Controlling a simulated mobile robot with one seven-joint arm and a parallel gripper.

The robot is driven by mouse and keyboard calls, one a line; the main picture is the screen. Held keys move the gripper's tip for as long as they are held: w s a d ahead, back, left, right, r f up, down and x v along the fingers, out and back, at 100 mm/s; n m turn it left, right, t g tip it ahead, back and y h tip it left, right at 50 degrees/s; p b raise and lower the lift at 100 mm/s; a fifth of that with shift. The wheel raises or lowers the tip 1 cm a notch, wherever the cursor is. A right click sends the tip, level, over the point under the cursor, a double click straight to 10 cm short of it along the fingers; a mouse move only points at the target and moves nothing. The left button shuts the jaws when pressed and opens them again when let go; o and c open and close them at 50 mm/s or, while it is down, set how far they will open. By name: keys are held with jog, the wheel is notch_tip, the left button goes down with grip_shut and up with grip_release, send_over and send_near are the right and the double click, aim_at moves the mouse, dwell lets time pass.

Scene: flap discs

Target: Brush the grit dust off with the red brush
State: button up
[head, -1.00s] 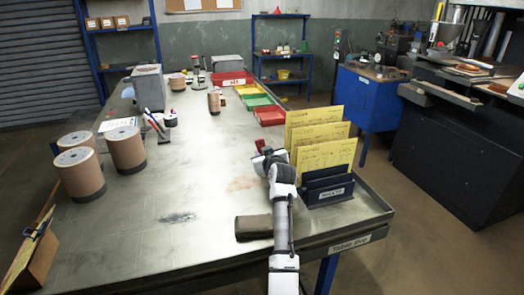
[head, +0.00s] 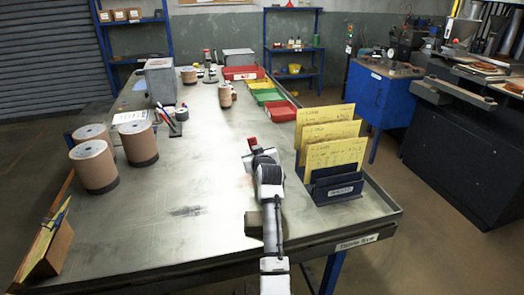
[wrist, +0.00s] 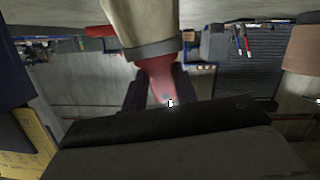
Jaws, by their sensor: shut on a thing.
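My gripper (head: 253,153) is shut on the red brush (head: 252,142). In the head view only a small red part of the brush shows above my gripper, over the right part of the table. In the wrist view my gripper (wrist: 159,88) has its dark fingers on both sides of the red handle (wrist: 158,74), with a wide pale bristle head (wrist: 135,22) beyond it. The bristle tips run out of the wrist view.
A dark rack of yellow cards (head: 335,187) stands close to the right of my arm. A brown block (head: 252,222) lies partly behind my arm. Several brown cylinders (head: 95,168) stand at the left. Coloured trays (head: 268,97) line the far right. The table's middle is clear.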

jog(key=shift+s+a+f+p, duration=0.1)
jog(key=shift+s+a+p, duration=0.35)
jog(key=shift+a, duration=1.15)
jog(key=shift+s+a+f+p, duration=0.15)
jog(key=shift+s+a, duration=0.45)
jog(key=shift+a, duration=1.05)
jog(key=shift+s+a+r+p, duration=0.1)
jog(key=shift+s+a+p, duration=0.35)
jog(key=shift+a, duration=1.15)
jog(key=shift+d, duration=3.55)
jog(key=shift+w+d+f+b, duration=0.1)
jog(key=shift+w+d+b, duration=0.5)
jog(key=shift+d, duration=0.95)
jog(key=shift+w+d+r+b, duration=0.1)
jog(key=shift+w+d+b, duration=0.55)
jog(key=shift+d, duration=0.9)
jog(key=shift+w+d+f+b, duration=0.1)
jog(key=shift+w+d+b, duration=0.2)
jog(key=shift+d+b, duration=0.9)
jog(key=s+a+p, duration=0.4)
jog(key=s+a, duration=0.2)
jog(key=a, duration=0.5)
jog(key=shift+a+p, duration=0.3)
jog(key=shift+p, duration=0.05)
# # # # # # #
What the exercise asks: In this exercise, set down all of the data exactly, without the pictures.

Exercise output:
Controlling a simulated mobile robot with one seven-joint arm and a parallel gripper.

The robot is driven by mouse and keyboard calls, one a line; the main picture is the screen. Held keys move the gripper's tip for as long as they are held: w s a d ahead, back, left, right, r f up, down and x v along the fingers, out and back, at 100 mm/s; n m turn it left, right, t g tip it ahead, back and y h tip it left, right at 50 degrees/s; p b raise and lower the lift at 100 mm/s; a fifth of that with shift. The wheel raises or lowers the tip 1 cm a notch, wherever the cursor is. A right click sends the tip, level, over the point under the cursor, a double click straight to 10 cm short of it along the fingers; a mouse move only points at the target and moves nothing. The left button shuts the jaws when pressed and opens them again when let go; o and c open and close them at 50 mm/s or, while it is down, set how far they will open. By name: keys are held with jog, the wheel is notch_tip, the left button goes down with grip_shut and up with grip_release, send_over and send_near are the right and the double click, aim_at moves the mouse, dwell lets time pass.

Scene: flap discs

Target: Brush the grit dust off with the red brush
State: button up
[head, -1.00s] 
[head, +0.00s] 
[wrist, +0.00s] 
Jaws, by their sensor: shut on a thing.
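My gripper (head: 253,153) is shut on the red brush (head: 252,142). In the head view only a small red part of the brush shows above my gripper, over the right part of the table. In the wrist view my gripper (wrist: 159,88) has its dark fingers on both sides of the red handle (wrist: 158,74), with a wide pale bristle head (wrist: 135,22) beyond it. The bristle tips run out of the wrist view.
A dark rack of yellow cards (head: 335,187) stands close to the right of my arm. A brown block (head: 252,222) lies partly behind my arm. Several brown cylinders (head: 95,168) stand at the left. Coloured trays (head: 268,97) line the far right. The table's middle is clear.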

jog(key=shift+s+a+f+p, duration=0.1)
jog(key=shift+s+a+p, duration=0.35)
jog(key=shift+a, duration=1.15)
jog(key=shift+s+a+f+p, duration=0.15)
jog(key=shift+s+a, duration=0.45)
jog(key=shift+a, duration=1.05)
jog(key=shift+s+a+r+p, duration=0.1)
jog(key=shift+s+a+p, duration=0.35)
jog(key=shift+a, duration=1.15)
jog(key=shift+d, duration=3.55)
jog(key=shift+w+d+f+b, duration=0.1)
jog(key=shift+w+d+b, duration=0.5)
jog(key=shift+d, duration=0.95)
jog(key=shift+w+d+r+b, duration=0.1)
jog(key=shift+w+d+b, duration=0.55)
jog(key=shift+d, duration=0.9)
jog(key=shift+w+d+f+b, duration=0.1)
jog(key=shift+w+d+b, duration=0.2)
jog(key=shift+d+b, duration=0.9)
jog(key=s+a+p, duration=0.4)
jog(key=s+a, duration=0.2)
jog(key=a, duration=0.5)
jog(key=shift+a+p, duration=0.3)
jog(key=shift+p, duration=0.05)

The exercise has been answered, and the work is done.